--- START Records shown ---

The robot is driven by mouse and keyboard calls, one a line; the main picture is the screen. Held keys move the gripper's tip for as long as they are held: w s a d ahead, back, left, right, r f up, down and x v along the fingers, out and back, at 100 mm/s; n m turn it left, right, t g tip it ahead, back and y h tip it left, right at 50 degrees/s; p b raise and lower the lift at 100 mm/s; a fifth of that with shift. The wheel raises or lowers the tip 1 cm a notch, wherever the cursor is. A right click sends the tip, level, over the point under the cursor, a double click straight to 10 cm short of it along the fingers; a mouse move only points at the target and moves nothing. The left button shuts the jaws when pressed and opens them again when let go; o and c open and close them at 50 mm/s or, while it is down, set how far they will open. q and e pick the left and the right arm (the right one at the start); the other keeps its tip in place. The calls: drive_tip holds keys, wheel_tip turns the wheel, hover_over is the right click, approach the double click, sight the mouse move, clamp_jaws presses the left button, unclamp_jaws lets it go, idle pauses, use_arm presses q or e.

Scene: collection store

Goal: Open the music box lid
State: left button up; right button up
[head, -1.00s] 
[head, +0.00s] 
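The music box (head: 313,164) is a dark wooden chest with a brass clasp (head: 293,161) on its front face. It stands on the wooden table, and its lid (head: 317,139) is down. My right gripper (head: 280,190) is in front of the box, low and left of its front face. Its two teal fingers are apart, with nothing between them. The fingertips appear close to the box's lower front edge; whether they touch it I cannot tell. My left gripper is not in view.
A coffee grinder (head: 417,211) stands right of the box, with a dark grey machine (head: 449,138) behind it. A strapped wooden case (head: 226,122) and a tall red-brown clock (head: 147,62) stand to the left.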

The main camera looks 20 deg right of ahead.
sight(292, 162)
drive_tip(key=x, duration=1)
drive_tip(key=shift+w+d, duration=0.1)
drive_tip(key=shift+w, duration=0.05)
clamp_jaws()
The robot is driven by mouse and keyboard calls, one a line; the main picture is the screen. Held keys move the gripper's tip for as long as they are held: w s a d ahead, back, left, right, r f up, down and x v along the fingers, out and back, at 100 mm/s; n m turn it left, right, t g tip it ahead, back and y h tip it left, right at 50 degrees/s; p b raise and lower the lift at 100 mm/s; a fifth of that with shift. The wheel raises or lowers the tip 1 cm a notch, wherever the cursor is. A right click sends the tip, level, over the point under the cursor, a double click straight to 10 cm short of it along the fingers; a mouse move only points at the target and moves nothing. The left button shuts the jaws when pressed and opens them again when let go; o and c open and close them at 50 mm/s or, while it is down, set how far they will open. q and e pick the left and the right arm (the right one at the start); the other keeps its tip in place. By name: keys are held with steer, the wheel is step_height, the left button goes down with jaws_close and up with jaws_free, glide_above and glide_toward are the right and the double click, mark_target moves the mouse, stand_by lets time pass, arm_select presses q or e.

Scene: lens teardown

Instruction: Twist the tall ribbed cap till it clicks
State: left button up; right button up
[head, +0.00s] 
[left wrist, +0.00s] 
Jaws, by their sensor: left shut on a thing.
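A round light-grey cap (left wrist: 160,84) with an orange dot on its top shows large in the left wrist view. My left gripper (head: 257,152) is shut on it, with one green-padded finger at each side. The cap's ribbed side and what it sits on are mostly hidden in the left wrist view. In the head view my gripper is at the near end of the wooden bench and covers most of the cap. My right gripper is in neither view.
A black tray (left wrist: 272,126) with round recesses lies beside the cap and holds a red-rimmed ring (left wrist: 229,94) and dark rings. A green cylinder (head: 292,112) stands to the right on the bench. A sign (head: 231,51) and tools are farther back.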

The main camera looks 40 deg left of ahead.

--- END Records shown ---

* Exercise objective
Using the listing above, show every line that includes the string "Scene".

* Answer to the exercise
Scene: collection store
Scene: lens teardown

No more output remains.